Some problems live at the input layer: PDFs, HTML, scans, two-column layouts, multi-column layouts, navigation residue, headers and footers, broken OCR, split words, and repeated pull quotes. Some live in structure: titles, sections, footnotes, references, citation anchors, code blocks, tables, formulas, and Hugo page metadata. And some are more annoying because they are hard to see with the naked eye but keep scratching at the reading experience: should the first occurrence of a term preserve the English, does the link really jump where it should, did the formula break in the browser renderer.

None of that is covered by the sentence “translate this paper.”

What AI did not solve was final responsibility.

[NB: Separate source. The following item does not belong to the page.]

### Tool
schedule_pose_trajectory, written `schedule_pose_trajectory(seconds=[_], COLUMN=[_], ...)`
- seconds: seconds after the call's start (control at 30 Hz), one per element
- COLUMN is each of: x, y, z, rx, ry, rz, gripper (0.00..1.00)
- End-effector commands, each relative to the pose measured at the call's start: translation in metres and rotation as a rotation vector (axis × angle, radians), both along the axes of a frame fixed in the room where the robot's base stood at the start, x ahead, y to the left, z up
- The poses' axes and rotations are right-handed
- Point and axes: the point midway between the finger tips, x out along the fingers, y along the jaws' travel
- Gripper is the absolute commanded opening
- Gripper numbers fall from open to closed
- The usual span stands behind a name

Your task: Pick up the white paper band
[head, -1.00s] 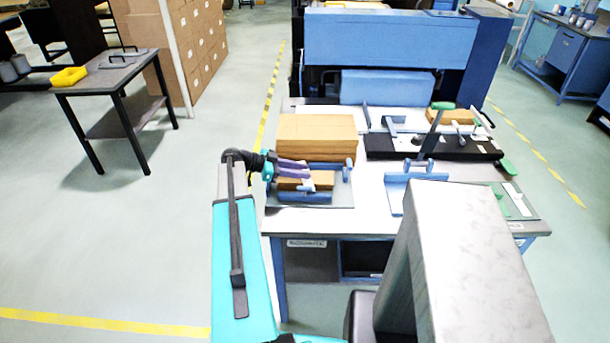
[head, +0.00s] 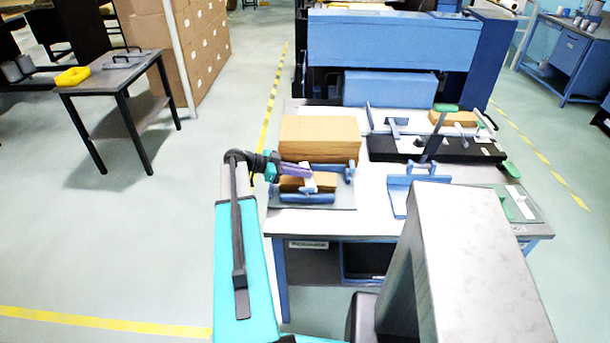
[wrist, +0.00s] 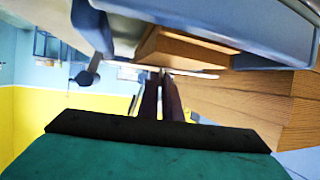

How a term should be translated, where fidelity matters, where web readability justifies reflow, which OCR result is wrong, which figure caption in the source may already be wrong: those still require human judgment.

What changed is that humans no longer perform every step by hand. More of the work becomes checking whether the machine’s intermediate artifacts have drifted.

If this were done the traditional way, the workload would not be limited to “translating 180,000 characters.” You would also need to clean PDFs manually, proof OCR, rebuild tables, normalize terminology, repair references, import everything into the blog, and test mobile layout. Someone fluent in computer-science papers might still need two or three months of full-time work, and that estimate only gets worse if they are also reading background material while translating, typesetting, and reviewing. In reality I spent a scattered five or six hours across two days, often while moving other work forward in parallel.

Token ledger and review checklist

Time and tokens

The numbers below are rough totals pulled from Codex session records. They are not sanitized lab benchmarks. They are a ledger from actual work: sessions stay open, I switch away to do other things, and early prototype flows mix with later stable flows. Some sessions were started before I went back to writing company code, and only reviewed later.

The Chinese translation output adds up to roughly:

Metric	Value
Translation files	11
Markdown lines	2,812
`wc -m` character count	180,333
Unique recorded sessions	11
Total session log span	about 26.8 hours
Total recorded tokens	about 61.3M
Cached input tokens	about 56.1M
Non-cached input tokens	about 4.75M
Output tokens	about 500k
Reasoning output tokens	about 117k

The easiest numbers to misread here are time and tokens.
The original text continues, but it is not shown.